Ah, the great Sunday sermon marathon! My pastor, bless his heart, kicks things off around 11:15 AM and doesn’t pass the finish line until 1:00 PM. It’s like a Netflix binge, but you can’t pause for bathroom breaks. He once said that we can watch a three-hour football game but can’t get through an hour long sermon.
I’m so tired of pastors making these comparisons that people can sit through movies and sports games but can’t sit through hours of church service. It’s pretty obvious why people can do one and not the other.
Speaking of long-winded sermons, he brought up Acts 20:9, where Paul goes on so long that poor Eutychus falls asleep and takes a literal leap of faith out the window. Note to self: avoid window seats during marathon sermons.
Some Pastors have good messages but they ramble a lot. How many times are you going to say ‘God is good all the time and all the time God is good’ until you get to the next point?
Whether it’s a political speaker, a football game, or a comedy show, we can distract ourselves when the source of entertainment is not entertaining. At the same time, it’s considered rude to walk out in the middle of a sermon unless necessary.

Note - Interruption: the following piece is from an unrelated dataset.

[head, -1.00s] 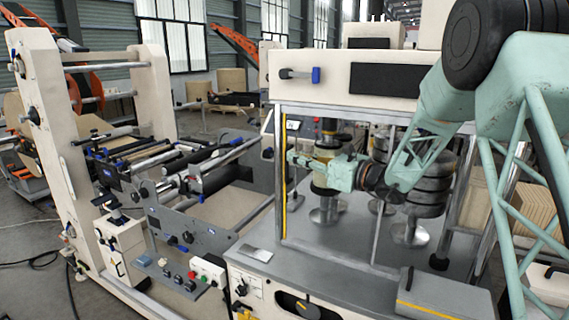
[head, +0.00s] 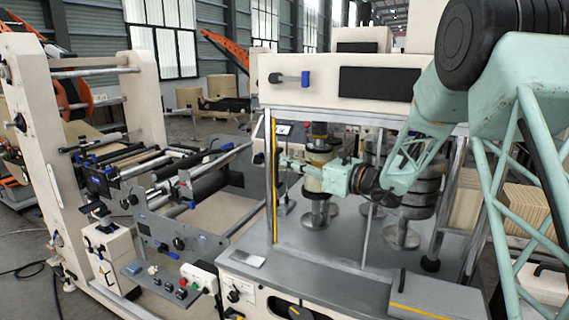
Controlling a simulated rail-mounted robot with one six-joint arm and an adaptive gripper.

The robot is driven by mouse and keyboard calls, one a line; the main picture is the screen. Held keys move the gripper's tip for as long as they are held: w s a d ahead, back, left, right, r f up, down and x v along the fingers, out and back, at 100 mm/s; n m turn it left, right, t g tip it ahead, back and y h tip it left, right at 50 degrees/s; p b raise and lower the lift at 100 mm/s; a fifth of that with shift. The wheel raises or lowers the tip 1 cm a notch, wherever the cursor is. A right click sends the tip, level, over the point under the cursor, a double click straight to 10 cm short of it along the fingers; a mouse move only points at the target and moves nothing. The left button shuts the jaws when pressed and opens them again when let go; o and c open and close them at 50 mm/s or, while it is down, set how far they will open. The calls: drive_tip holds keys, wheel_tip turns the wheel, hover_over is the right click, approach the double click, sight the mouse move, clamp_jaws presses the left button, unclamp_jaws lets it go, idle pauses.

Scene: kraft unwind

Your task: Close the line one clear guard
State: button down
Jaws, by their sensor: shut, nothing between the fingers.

Let’s be real, watching the game is a social buffet – friends, family, a smorgasbord of snacks. If we had to watch in monk-like silence, munchie-free, we’d probably start daydreaming about grocery lists.
In church, it’s silent mode, no snack bar included. So unless the pastor’s sermon is speaking to me and he knows how to flow through his points, then my attention checks out.
Paul’s marathon sermon was his swan song – his “I’m outta here, but first…” moment. Back then, sermons were the spiritual Netflix – no New Testament to binge-read and most folks couldn’t read anyway. Paul was their spiritual storyteller.
Fast forward to today, most Americans are literate and the Contemporary English Version of the Bible is on a fifth-grade reading level. So, sitting through a two-hour sermon feels a bit like being in a movie where the plot’s been explained but the film keeps rolling.
I’m not saying that just because I can read the Bible I don’t need a theologian explaining it, but hey, at least I can read scripture without needing a four-hour director’s commentary every Sunday.